August 29, 2016

Iron Furnace

Today was one of those serendipity days.  I love it when that happens. One thing leads to another and it all just falls into place… you jump in the flow and go.

We decided to stay a third night in WV because it’s been really good to stop and take a breath.  Don’t misunderstand, the newness of staying in truck stops hasn’t worn off and I still think it’s hysterical to pull-up next to a big rig and hunker down (verrrrry Over the Top – I wear my hat backwards when we do it).  But the kids were giving the stink eye to their car seats and they just wanted to be somewhere for a bit longer. Scott asked at the welcome desk if we might be able to spend a third night.  Hush… don’t be judgey… No, we were not smart enough to realize that this was the weekend before Labor Day and this week happens to be “Camping Week of the Year”.  There was 1 site available and wouldn’t you know it, it was the one we were in.  If that’s not a sign, I don’t know what is.

During the conversation with the front desk Scott asked about hiking.  He came high-tailing back to the site all breathy… “You’re never going to believe this, we can go see the thing I told you about!!”  Taking a step back for a moment, when Scott and I first started dating I was very much a “groupie”.  100% I was a military groupie and I have no shame admitting that.  Let me be specific here so I don’t miscommunicate my intentions – I wasn’t looking for scalps, I was looking forever.  I was gonna get me a military man – period – no one else need apply. Christy, Sticky, Lorna and the rest of you – I know those days are now infamous.  Anyway… when Scott and I first started dating our romantic talk consisted of, “Tell me about your training.  Tell me about Ranger School… ”  I wanted to hear man stories.

So…. one of Scott’s stories was about this one time in some forest in WV when he unknowingly bumped into this old iron smelting “thing”.  Ten years ago I asked all about it and why had it stuck in his memory…. you know, the kind of stuff that only a star-struck young lady could come up with to keep her man talking.  I never, in a million years, expected Scott would be able to find it let alone take me to it.  But wouldn’t you know it…. I randomly picked the very state park that he had been in AND… since we were there an extra night… we could do the .8 mile hike in to see the thing with both kids in tow.

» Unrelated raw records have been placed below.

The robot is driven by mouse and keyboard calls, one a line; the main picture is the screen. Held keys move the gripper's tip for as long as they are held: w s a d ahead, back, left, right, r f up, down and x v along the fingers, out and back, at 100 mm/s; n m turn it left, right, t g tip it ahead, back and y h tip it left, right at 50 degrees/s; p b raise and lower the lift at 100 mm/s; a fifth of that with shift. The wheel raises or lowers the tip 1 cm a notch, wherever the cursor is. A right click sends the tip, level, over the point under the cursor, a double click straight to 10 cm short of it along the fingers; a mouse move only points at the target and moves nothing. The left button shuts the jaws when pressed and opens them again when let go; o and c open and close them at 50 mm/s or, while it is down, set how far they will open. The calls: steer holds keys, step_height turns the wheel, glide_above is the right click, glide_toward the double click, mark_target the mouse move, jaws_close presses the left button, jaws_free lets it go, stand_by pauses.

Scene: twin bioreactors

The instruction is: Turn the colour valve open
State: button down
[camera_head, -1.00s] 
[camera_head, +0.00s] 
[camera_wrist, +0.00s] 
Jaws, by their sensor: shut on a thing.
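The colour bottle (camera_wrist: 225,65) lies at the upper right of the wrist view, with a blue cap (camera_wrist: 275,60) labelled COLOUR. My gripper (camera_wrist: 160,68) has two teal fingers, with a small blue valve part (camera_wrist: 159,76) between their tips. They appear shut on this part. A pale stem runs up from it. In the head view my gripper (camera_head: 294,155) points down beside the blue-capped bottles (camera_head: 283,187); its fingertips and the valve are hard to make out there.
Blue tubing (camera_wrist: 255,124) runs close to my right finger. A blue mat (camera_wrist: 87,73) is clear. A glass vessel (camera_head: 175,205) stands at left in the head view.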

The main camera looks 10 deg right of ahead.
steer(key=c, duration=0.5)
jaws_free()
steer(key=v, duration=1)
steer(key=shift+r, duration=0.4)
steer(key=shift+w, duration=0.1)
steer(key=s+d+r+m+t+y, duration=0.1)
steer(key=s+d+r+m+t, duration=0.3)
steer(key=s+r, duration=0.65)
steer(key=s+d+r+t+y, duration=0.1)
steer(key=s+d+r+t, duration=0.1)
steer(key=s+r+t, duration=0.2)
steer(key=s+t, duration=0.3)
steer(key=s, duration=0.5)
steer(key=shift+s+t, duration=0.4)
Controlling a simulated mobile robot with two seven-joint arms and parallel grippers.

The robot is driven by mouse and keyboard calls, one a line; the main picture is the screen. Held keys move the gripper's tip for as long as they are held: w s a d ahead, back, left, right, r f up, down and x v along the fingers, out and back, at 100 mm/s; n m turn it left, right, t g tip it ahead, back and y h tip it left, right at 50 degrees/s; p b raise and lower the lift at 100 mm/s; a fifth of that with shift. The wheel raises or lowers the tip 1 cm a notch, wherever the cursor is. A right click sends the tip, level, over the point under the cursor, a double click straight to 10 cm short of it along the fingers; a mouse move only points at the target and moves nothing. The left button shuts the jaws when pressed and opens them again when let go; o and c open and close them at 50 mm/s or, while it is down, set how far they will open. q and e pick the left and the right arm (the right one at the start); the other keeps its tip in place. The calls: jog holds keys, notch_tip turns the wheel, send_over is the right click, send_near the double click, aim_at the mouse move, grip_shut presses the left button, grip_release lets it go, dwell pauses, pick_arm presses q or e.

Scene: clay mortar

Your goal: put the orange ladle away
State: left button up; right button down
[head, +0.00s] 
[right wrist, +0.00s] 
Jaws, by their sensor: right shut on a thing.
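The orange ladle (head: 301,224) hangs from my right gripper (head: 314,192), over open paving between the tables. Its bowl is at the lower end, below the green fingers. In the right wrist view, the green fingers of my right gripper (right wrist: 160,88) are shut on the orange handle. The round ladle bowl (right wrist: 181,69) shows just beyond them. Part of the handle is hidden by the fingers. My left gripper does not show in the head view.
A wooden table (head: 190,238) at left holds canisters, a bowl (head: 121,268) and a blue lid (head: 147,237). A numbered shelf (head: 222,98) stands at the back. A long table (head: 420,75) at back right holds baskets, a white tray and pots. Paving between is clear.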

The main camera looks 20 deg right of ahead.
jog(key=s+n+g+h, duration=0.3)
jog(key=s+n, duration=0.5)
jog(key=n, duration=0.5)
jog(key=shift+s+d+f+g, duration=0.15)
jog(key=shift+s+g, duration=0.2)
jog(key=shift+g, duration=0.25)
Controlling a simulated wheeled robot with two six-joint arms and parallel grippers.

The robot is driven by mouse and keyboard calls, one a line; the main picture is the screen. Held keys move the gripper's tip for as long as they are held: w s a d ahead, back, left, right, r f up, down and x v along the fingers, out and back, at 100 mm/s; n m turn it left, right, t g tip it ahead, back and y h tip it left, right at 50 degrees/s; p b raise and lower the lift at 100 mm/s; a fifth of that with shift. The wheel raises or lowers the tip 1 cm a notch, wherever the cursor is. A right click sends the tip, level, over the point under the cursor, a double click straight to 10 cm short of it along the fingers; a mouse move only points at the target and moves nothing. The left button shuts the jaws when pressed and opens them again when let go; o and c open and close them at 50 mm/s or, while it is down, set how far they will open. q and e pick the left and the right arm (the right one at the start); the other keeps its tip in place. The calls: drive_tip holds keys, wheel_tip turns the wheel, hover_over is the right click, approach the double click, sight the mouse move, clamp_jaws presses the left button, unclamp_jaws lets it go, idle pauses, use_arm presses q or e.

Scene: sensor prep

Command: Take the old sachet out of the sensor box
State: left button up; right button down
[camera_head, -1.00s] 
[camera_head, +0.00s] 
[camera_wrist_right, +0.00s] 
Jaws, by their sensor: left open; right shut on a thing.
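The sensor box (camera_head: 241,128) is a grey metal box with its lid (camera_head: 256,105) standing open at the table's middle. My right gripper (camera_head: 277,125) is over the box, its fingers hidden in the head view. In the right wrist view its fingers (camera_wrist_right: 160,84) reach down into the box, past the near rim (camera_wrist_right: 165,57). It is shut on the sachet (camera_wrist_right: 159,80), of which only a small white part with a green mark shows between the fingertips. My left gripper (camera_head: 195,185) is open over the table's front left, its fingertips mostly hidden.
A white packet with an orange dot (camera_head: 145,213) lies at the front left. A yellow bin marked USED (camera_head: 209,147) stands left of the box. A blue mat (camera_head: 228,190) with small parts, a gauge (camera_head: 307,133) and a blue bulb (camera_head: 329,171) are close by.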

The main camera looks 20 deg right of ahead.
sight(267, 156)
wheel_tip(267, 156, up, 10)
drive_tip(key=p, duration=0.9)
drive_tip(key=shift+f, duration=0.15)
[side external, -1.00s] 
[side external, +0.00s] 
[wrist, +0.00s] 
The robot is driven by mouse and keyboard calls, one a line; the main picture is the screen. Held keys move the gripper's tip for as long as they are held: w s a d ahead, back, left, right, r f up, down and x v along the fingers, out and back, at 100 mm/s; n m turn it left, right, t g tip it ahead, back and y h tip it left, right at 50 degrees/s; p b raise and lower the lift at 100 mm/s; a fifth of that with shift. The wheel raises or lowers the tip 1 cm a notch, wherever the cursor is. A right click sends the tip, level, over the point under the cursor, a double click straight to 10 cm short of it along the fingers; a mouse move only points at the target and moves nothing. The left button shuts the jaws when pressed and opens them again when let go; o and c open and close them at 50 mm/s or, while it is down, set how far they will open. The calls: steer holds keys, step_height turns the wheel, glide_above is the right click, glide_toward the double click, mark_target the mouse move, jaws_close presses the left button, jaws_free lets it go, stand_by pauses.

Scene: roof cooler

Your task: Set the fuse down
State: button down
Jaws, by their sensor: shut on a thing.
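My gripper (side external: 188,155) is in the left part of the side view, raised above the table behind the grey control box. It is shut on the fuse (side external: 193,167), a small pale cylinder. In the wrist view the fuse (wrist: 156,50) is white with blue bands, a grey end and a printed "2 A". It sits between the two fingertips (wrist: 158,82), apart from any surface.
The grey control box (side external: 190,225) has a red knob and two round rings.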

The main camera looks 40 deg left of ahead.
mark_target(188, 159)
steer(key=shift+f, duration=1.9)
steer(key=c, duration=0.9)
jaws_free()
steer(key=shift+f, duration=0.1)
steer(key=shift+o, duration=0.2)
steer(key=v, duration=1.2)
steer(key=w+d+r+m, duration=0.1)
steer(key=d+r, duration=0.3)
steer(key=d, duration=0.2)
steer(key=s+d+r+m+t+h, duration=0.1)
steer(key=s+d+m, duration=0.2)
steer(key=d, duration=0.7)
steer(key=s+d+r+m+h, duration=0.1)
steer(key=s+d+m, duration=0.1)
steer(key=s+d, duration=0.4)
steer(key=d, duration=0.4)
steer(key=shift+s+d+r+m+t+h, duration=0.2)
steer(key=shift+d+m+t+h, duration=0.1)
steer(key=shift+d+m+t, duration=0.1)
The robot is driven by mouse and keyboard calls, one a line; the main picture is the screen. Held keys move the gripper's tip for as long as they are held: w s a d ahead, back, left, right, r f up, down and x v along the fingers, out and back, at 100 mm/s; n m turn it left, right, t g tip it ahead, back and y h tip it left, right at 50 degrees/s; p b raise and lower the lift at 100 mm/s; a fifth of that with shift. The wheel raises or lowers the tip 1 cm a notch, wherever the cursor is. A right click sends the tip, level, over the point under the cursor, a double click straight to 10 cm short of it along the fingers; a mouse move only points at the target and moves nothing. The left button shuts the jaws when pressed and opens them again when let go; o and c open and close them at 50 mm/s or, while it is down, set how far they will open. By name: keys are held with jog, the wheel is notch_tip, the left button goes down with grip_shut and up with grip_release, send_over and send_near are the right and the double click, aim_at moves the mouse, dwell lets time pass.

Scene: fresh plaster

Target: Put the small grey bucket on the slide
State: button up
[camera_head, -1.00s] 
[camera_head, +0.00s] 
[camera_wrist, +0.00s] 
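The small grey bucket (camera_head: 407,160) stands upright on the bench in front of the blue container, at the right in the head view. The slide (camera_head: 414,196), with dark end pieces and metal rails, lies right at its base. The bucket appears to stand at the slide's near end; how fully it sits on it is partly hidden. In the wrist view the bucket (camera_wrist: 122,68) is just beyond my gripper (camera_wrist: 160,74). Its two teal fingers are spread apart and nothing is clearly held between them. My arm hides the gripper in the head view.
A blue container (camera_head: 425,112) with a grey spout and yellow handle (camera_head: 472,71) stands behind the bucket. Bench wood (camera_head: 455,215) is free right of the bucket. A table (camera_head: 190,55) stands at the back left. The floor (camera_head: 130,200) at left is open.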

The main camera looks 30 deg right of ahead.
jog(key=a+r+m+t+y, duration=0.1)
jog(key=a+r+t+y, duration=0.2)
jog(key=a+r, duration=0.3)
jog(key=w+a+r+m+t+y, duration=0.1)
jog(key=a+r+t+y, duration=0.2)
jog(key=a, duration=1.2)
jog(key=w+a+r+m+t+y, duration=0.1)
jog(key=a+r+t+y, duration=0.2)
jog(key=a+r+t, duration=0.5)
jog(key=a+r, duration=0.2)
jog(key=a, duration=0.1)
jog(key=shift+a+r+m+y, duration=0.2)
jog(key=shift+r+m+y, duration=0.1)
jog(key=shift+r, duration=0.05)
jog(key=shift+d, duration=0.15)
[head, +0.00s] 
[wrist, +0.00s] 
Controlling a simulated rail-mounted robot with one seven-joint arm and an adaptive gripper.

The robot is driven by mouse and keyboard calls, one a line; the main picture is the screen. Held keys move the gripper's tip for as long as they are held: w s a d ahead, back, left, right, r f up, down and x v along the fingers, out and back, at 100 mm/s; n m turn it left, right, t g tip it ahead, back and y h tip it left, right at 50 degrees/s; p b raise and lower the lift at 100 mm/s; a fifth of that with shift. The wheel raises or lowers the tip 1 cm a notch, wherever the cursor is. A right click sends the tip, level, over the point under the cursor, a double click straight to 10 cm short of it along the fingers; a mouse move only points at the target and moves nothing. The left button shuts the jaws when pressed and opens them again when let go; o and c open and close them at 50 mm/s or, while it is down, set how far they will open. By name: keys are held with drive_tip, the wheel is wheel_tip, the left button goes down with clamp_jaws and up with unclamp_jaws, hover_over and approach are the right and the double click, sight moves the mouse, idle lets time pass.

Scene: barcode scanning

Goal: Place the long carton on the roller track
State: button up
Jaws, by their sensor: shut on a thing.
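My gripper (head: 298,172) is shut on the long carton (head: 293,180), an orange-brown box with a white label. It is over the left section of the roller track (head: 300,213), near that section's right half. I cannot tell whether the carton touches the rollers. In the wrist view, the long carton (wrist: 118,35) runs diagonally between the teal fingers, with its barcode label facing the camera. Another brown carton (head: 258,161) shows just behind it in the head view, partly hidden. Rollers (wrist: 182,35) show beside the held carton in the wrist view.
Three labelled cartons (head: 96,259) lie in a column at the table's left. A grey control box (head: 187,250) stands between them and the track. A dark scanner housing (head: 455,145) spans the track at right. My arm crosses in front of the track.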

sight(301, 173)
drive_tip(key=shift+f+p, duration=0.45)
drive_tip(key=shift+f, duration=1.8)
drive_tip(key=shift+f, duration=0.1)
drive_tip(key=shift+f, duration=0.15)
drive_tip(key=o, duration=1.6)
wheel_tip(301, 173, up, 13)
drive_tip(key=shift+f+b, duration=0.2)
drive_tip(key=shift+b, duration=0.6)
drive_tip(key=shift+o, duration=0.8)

The “thing” is Henry Clay Iron Furnace.  It was built between 1834 and 1836.  It was a cold blast furnace that produced 4 tons of pig iron every 24 hours.  About 200 people were employed at the furnace and it was the center of a community of ever 100 dwellings with a store, church and schoolhouse.  The iron produced was floated down the Cheat River.

 

IMG_20160826_102521

 

IMG_20160826_103321

Ev learned how to read blazes on this little outing.  She’s now the master scout – often the first one to see the next trail marker.  She asked me to note, though, that she prefers blue blazes to red.  Reason?  Unknown.

 

IMG_20160826_105030

 

IMG_20160826_105251

 

 

 

IMG_20160826_105734

 

IMG_20160826_105904

 

The photo above was taken by Evie.

IMG_20160826_111924

 

The photo above is Sad Evie.  She’s pouting because she does not want to walk the .8 miles to the car.  We must wean her of this face – no whiners on Team Amators.

 

IMG_20160826_113025

 

 

 

Final story.   I decided to teach Evie about snakes… It wasn’t in depth because what I know about snakes can be summed up as, “See one.  Scream.  Run the other direction.”  I thought she ought to know that most snakes are horrible mean gross creatures that should be given the highest respect. (Vickie – I know you read these posts… I’m not talking about your lovely Matilda/Meridian… I know it started with an M.)  Since some snakes are poisonous therefore all snakes should be treated as poisonous (yes Eric… even that “possibly not but DEFINITELY” cottonmouth along the river in VA).  As usual, Scott secretly rolled his eyes at my snake lecture but chimed in to make it slightly more scientific.  I knew in his head he was thinking, “I’ve been through these @$#%@#$ woods a million times, we aren’t going to see a @#%@$#% snake,” but wouldn’t you know it… sure enough.  Those evil things seek me out.  We saw a 6 inch monster slither under a rock.  I can only assume it was a baby and therefore more poisonous then it’s evil parents.  I held it together to avoid screaming in front of my little girl… when the time comes for her mettle to be tested I don’t want snakes to be her achilles heel on account of my very real concerns.